MANDIANT STORIES

When It Comes to Security Validation, BAS Is Not Enough

Lynn Harrington
Jun 02, 2021
3 min read
|   Last updated: Apr 11, 2024

Incomplete testing of security controls could have devastating consequences on an organization’s security posture, brand reputation and bottom line. We hear concerns almost daily from customers and prospects who have come to the realization that Breach and Attack Simulation (BAS) technologies are just scratching the surface of testing security effectiveness.

In this blog post we share are a few reasons why BAS is not enough to demonstrate cyber readiness and why organizations are instead choosing Mandiant Security Validation to safely emulate real attacks, proving true security effectiveness against today’s most relevant threats.  

Simulation Is Not as Effective as Emulation

BAS tools merely simulate an attack, which is far less effective than the emulation of a real attack, achieved by safely executing real attack binaries. Contrary to executing dynamic attack behaviors, simulated attacks are incomplete, reverse-engineered, manufactured or fake. As a result, they are often not recognized by security controls as a threat. Rules detecting but not alerting on simulated attacks is common and detrimental to a security program as this creates a false sense of security. AI and machine learning will only exacerbate this scenario. Organizations have difficulty optimizing their security controls without using real attack binaries based on active attacker tactics, techniques, and procedures (TTPs) and without visibility of the full attack lifecycle. 

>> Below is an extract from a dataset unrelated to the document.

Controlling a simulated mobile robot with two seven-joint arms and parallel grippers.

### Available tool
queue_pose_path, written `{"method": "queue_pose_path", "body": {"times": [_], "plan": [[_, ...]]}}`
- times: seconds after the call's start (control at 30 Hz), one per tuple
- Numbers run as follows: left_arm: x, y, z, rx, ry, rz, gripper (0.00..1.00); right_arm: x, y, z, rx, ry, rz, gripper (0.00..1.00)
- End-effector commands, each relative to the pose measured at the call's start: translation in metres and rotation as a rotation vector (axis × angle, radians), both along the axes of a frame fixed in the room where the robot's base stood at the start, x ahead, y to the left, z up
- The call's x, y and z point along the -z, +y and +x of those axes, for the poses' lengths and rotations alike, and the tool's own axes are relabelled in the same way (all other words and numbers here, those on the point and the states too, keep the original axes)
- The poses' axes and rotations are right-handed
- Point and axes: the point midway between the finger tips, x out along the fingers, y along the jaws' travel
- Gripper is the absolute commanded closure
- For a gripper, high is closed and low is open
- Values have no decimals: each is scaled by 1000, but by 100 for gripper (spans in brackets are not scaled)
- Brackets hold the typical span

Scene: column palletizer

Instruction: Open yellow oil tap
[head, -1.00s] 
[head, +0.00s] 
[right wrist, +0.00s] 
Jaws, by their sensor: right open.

Simulations Only Focus on Post-Exploit Attacks

Simulations performed by BAS technologies are limited to the phases of operation once the attack has compromised the system. As a result, these simulations do not provide complete attack lifecycle/kill chain visibility, which is critical to analyzing security effectiveness across the entire security infrastructure and optimizing controls proactively.

Testing Is Only as Good as the Data Used

The validity of attack libraries inherent in today's BAS solutions is in question as they cannot keep pace with the threat landscape. BAS solutions lack the real-time threat data and breach intelligence that reveal what threat actors are doing right now. That lack of timely intelligence—providing insights into the current TTPs used by attackers—limits an organization’s ability to identify and defend against the most relevant threats.

Lack of Remediation for Environmental Drift

Critical to validating controls is the ability to monitor and remediate changes to the IT environment that otherwise remain unseen by the security team. These gaps can cause regressions in security controls effectiveness and ultimately cause massive opportunities for attackers. BAS solutions lack automated processes to detect and respond to IT environmental drift and ensure ongoing integrity of the security infrastructure. 

The use of continuous monitoring or simulation is distinctly different from the automated detection and remediation of IT environmental drift. Drift or changes in digital environments can also impact IT policies, tools, topologies, segmentation and more—which are not flagged in BAS solutions. Automating the process of monitoring and remediating IT environmental drift assures the health of the security infrastructure resulting in integrity and accuracy in test results.

Ongoing Proof of Security Effectiveness

Mandiant Security Validation gives teams ongoing proof of security effectiveness across people, processes and technology, providing them with:

  • The latest global threat intelligence and adversary visibility
  • Emulation of real attack binaries
  • Safe execution of destructive malware and ransomware
  • An automated process to monitor and remediate IT environmental drift 

Security Validation and BAS technologies have many perceived similarities, but despite claims of comparable functionality, the distinction remains clear: simulation and yesterday’s data are no match for emulation using real-time threat intelligence.